Lieber trotzt man durch Selbst­er­mäch­tigung den Fakten und igno­riert sie, wenn sie nicht zur eigenen Hand­lungs­maxime passen. Zu dieser Maxime gehört, dass Seibert seit Jahren gut und laut ver­netzt ist im linken bis ganzweit­linken Milieu und gern gese­hener Gast in der „Roten Flora” sowie gern zitierter Anti­se­mi­tis­mus­experte zum Bei­spiel in der TAZ war. Das nun aus­ge­rechnet er durch Betrug als Gewährsmann auch für die Kahane-Stiftung aus­fällt, die in Sachen Anti­se­mi­tismus nur nach rechts blickt, auf dem linken Auge jedoch erstaunlich blind ist (ganz zu schweigen von der Blindheit gegenüber mus­li­mi­schem Anti­se­mi­tismus), muss schmerzhaft sein. Der fällige Schrei sollte aber sinn­voller nach innen gehen, anstatt sich auf zwei Redak­teure zu stürzen, die einfach nur ihre Arbeit machten.

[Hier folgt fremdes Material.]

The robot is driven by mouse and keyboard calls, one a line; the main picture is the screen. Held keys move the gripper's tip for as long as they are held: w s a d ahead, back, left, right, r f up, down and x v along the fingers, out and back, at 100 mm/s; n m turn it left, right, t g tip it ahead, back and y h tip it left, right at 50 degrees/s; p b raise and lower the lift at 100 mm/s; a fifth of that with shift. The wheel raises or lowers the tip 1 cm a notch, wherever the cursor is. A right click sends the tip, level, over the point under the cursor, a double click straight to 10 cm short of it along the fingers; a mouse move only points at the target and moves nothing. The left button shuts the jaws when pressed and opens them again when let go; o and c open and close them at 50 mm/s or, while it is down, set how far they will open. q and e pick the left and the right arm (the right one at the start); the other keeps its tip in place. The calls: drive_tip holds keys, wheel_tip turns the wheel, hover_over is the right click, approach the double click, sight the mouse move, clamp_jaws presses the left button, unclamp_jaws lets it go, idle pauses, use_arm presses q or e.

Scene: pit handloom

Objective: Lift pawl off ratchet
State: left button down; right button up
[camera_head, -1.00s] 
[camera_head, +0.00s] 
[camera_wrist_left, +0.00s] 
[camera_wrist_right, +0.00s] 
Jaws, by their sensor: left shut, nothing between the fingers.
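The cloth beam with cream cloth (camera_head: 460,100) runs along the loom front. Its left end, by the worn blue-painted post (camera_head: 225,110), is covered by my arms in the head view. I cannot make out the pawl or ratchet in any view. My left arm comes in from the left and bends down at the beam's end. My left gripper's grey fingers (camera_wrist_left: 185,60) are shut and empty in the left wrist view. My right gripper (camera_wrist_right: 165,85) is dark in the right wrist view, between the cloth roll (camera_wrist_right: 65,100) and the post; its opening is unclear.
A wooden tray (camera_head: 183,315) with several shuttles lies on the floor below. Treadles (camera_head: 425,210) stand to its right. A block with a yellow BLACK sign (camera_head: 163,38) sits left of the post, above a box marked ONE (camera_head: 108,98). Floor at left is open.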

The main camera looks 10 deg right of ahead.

Deshalb kann ich mir den Schlusssatz Frau Favas auch nicht zueigen machen, in welchem sie dazu auf­fordert, Nach­for­schungen doch besser bleiben zu lassen und auf das zu hören, was von ihrem „Bell­tower” als Wahrheit ver­kündet wird: Besser ist: Lassen Sie die Kir­chen­bücher unge­öffnet, wenden Sie sich an die nächst­ge­legene jüdische Auto­rität und das sollten Sie, ja genau, wegen jener zwölf Jahre tun.“ 
Ich hab’s nämlich nicht so mit Auto­ri­täten, egal, wie diese sich zu legi­ti­mieren ver­suchen!, denen nicht grund­sätzlich zu trauen ist — auch eine Lehre aus „jenen zwölf Jahren“ und den vierzig Jahren danach.